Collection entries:
════════
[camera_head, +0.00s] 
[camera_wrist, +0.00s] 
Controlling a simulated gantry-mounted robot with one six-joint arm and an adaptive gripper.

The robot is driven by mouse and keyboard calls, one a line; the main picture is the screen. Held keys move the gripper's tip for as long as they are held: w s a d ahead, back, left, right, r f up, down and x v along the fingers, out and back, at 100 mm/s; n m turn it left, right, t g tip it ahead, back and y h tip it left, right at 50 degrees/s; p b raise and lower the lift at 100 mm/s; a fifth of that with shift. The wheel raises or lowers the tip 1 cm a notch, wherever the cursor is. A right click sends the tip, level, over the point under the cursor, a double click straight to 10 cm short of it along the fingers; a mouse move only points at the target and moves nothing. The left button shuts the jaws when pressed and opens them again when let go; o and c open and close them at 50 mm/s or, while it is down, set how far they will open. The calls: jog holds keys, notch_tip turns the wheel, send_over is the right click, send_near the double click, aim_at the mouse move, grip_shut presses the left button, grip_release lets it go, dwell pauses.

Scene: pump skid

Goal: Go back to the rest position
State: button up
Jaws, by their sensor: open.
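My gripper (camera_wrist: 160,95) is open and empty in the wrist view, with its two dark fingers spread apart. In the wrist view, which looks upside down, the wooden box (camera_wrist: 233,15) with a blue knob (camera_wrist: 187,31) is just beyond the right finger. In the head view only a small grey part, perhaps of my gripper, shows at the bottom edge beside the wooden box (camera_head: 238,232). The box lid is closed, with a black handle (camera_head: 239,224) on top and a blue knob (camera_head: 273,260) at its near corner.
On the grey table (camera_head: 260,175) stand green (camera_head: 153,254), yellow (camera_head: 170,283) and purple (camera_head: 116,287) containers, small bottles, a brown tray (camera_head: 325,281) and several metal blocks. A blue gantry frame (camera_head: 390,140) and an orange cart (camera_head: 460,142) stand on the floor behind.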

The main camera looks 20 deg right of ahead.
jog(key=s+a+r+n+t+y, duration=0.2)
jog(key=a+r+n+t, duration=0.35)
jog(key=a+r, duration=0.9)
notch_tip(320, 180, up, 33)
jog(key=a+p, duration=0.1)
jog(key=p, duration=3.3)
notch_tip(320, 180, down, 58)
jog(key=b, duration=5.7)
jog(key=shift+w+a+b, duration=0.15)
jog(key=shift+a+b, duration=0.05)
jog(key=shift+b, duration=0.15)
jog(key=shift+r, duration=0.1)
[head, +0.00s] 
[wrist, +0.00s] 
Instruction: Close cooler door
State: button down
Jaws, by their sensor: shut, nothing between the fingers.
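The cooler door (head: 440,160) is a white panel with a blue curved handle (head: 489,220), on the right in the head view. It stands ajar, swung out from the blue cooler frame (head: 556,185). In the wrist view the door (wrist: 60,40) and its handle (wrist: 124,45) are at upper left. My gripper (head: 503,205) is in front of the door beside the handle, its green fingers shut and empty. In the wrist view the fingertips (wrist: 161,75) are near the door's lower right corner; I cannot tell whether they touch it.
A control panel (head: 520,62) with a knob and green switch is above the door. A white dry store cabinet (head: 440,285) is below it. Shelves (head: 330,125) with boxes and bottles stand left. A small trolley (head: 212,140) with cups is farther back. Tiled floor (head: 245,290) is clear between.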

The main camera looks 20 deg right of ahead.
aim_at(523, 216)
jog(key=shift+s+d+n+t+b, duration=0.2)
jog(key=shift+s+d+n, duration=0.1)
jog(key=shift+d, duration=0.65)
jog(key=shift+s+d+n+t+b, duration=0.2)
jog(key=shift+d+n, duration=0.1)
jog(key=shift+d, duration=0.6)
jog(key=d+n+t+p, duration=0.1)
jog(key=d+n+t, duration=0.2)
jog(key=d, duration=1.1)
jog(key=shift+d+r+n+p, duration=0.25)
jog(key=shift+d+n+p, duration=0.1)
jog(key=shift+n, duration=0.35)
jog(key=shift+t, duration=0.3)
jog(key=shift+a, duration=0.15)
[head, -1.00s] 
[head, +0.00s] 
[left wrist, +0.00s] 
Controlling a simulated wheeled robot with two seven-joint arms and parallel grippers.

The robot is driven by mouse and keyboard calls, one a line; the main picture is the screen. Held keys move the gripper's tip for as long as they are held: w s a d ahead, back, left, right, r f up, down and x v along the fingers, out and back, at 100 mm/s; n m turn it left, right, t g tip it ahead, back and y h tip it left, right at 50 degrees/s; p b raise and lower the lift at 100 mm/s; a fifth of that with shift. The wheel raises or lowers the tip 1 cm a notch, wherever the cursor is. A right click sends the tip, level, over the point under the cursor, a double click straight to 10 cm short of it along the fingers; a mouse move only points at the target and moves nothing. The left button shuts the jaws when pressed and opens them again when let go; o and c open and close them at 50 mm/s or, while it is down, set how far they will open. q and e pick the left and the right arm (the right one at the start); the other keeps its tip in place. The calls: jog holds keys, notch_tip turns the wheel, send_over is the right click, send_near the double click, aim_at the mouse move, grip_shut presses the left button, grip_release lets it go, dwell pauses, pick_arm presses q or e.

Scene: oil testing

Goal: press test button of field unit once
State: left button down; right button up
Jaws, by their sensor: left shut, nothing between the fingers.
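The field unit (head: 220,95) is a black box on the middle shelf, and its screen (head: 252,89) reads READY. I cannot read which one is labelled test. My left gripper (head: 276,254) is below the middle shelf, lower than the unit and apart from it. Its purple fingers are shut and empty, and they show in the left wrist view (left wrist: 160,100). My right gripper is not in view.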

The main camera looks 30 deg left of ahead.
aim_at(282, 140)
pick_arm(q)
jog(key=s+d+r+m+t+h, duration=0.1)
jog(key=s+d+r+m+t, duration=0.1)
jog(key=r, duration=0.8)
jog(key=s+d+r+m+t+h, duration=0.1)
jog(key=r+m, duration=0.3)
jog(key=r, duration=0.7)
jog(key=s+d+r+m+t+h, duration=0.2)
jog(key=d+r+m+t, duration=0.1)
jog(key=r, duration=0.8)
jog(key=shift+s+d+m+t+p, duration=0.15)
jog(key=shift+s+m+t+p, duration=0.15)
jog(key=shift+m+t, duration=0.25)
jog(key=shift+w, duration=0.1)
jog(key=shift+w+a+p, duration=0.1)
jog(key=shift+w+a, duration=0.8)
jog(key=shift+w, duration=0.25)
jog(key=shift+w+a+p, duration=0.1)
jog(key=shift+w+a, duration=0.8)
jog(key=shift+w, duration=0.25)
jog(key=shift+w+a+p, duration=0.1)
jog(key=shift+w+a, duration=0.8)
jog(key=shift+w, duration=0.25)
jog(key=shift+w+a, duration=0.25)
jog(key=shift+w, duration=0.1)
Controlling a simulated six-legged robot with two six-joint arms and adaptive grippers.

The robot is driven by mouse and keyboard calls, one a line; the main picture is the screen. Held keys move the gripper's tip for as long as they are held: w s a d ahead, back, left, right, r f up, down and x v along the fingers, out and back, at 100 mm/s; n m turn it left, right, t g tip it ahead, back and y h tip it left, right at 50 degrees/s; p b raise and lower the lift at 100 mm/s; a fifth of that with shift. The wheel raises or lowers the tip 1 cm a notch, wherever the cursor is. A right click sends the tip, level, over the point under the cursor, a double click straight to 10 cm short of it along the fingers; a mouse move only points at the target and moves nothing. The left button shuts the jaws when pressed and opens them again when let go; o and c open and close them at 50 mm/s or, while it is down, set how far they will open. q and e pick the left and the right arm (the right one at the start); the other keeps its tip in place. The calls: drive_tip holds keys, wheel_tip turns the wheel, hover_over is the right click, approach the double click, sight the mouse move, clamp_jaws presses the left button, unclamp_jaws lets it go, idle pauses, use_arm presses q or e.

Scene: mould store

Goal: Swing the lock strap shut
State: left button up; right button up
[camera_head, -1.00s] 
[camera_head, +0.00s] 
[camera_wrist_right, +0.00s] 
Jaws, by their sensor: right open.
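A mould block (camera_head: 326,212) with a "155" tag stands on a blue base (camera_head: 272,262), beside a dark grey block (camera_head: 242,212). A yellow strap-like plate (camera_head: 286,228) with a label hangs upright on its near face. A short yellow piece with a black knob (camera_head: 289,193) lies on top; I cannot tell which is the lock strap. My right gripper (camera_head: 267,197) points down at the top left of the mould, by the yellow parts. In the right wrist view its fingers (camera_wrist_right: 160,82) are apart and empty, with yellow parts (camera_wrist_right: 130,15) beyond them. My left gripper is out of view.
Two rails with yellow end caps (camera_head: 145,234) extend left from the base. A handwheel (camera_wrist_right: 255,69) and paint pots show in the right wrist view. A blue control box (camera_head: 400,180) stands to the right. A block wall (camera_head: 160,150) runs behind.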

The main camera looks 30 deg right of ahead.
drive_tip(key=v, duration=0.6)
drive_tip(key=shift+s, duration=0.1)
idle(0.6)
════════
What to produce: What is the number of lines that hold the string "simulated"? Reply with that number alone.

Correct response: 3